En effet, plusieurs personnes rencontrées à la dernière manifestation du mouvement Le Québec, C’est Nous Aussi comptaient s’installer dans d’autres provinces, où, avec le programme Entrée Express, l’obtention de la résidence permanente peut prendre moins d’un an.

Sandrine Mounier, une architecte de formation originaire de France, a décidé de plier bagage malgré ses six ans passés au Québec. «C’est une grosse charge mentale – chaque fois que ton permis de travail temporaire expire, tu as une sorte d’épée de Damoclès suspendue au-dessus de ta tête. Si je faisais un postdoc, comme je le souhaite, j’aurais deux ans d’études et un an de travail avant d’entamer plus de deux ans de démarches pour la résidence permanente. Il y a des nuits où je ne dors pas. C’est trop d’anxiété, alors je quitte.»

Plusieurs personnes ont aussi mis de l’emphase sur le fait que les frais de scolarité payés par les étudiants étrangers s’élèvent parfois à jusqu’à cinq fois les frais payés par les étudiants québécois.

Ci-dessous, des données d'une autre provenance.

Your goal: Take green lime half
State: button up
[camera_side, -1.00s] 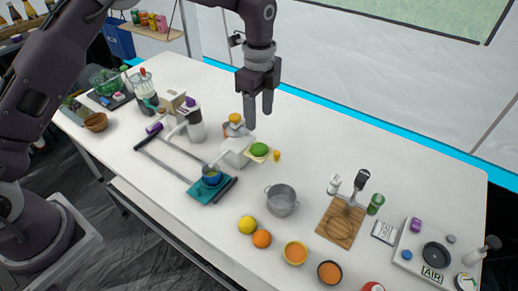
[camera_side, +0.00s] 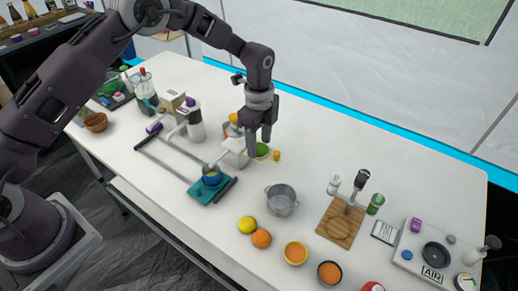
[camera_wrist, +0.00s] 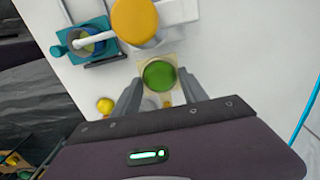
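The green lime half (camera_side: 262,149) lies on a small pale yellow board (camera_side: 275,154), partly hidden by my gripper in the side view. In the wrist view the lime half (camera_wrist: 159,75) shows as a round green shape on the pale board (camera_wrist: 178,61). My gripper (camera_side: 259,138) points down at the lime from above. In the wrist view its two fingers (camera_wrist: 158,92) are apart, one on each side of the lime, with nothing held. I cannot tell how far the fingertips are above the board.
A white juicer with an orange top (camera_wrist: 135,20) stands close beside the board. A metal pot (camera_side: 281,200), a yellow lemon (camera_side: 247,225) and an orange (camera_side: 261,239) are nearer the front. A teal press (camera_side: 209,187) lies left. The table behind the lime is clear.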

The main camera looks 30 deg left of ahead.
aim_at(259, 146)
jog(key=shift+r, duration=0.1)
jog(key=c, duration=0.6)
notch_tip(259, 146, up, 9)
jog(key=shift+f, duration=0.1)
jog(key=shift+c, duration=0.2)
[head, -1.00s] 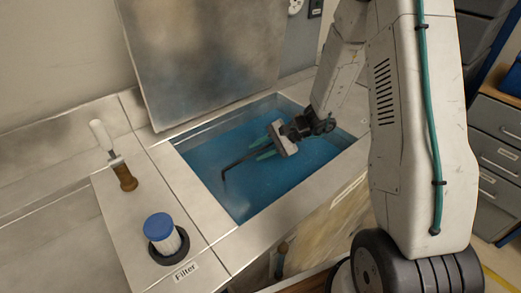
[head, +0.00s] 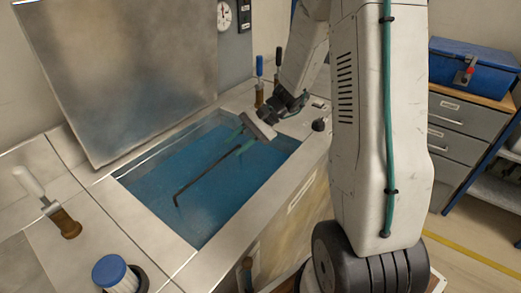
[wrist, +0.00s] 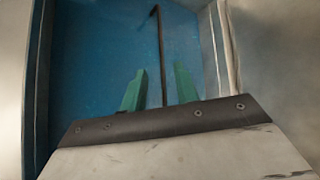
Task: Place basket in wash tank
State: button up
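The wash tank (head: 140,160) is full of blue liquid, with its lid raised behind it. My gripper (head: 243,142) hangs over the tank's far right part, its two green fingers pointing into it. In the wrist view the fingers (wrist: 158,88) are apart, with no object seen clamped between them. A thin dark rod with a bent end (head: 205,174) runs from beside the fingers across the tank; it also shows in the wrist view (wrist: 162,55). I cannot tell whether it is the basket's handle or touches my gripper. No basket body shows.
The raised lid (head: 125,70) stands behind the tank. A blue-capped filter (head: 115,275) and a white-handled tool (head: 45,200) are on the left counter. A blue-handled tool (head: 260,75) stands behind my gripper. A blue toolbox (head: 475,65) rests on drawers at right.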

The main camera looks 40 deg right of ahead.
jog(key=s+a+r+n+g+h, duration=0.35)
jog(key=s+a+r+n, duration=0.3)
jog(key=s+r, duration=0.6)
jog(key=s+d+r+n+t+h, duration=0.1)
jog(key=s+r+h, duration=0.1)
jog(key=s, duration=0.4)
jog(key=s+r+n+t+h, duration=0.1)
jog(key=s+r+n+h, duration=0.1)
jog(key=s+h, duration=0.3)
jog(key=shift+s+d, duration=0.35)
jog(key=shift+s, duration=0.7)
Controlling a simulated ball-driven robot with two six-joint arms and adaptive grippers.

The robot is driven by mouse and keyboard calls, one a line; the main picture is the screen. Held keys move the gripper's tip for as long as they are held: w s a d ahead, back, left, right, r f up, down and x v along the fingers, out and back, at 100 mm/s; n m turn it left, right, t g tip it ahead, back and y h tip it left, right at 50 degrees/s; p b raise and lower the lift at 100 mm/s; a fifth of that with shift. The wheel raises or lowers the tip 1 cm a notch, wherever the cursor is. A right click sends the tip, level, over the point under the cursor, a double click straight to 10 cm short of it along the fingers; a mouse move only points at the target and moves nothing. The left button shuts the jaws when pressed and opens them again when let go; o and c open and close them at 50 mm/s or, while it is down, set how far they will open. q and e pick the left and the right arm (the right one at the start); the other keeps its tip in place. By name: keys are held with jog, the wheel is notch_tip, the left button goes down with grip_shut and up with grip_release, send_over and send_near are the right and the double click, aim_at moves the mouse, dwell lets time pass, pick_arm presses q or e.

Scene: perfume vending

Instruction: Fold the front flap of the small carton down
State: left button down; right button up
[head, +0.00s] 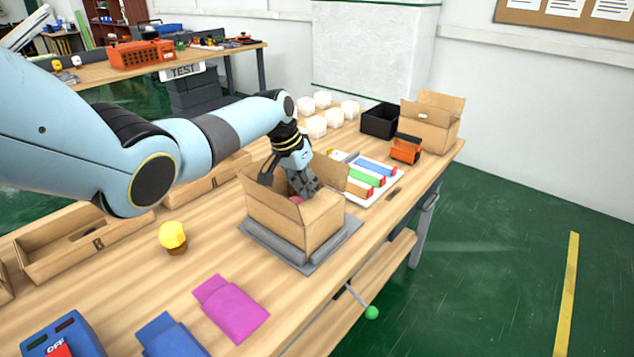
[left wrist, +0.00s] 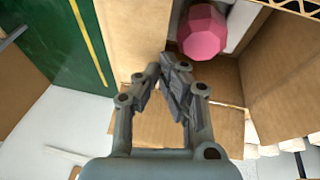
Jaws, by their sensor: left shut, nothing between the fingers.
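The small carton (head: 275,222) stands on a grey platform on the table with its top open. Flaps stand up around its rim. A pink faceted ball (left wrist: 202,32) lies inside it in the left wrist view; only a bit of it shows in the head view. My left gripper (head: 303,188) reaches down at the carton's opening, its fingers shut and empty. In the left wrist view, the fingertips (left wrist: 168,72) are close to cardboard panels (left wrist: 130,35), beside the ball. I cannot tell whether they touch cardboard. The gripper hides part of the flaps. My right gripper is not in view.
The grey platform (head: 265,245) sits near the table's right edge. A tray of coloured blocks (head: 392,182), an orange item (head: 405,150), a black bin (head: 380,120) and another open carton (head: 428,135) stand behind. A yellow-topped item (head: 172,236) and a magenta piece (head: 232,308) lie in front.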

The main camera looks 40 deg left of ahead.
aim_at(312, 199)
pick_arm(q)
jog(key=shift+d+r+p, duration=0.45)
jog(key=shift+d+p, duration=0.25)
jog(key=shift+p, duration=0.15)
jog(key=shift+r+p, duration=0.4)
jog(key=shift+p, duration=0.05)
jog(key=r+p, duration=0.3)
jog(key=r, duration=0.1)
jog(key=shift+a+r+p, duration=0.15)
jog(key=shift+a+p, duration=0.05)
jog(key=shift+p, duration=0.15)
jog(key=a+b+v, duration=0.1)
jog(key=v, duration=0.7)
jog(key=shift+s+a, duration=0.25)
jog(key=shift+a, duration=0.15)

«On paye et ils nous virent,» résume Karim Achour, frustré. Sa famille a dû vendre des terrains et une auto pour payer son DEC. Algérien d’origine, informaticien en formation de 20 ans, il craint de ne pas pouvoir remplir les critères à temps. «Je suis venu ici en pensant que les [anciennes] règles du PEQ s’appliqueraient à moi,» dit-il. «Je me sens chez moi ici. Si rien ne change, j’irai peut-être à Ottawa… mais ce serait comme être obligé de partir de chez moi une deuxième fois.»

Selon Émilie Vézina, porte-parole du Ministère de l’Immigration, de la francisation et de l’intégration, les réformes visent à sélectionner «des personnes dont l’intégration au marché du travail serait assurée à moyen et long terme.» À la sortie de la crise sanitaire, selon elle, «il sera alors encore plus important que la main-d’œuvre, notamment celle issue de l’immigration, détient les compétences nécessaires pour assurer et relancer l’économie.»

Fin juin, les membres du mouvement Le Québec, C’est Nous Aussi ont déposé au bureau montréalais du premier ministre François Legault une boite de lettres destinées à lui et à la ministre de l’Immigration, Nadine Girault. Il reste à voir s’ils les liront.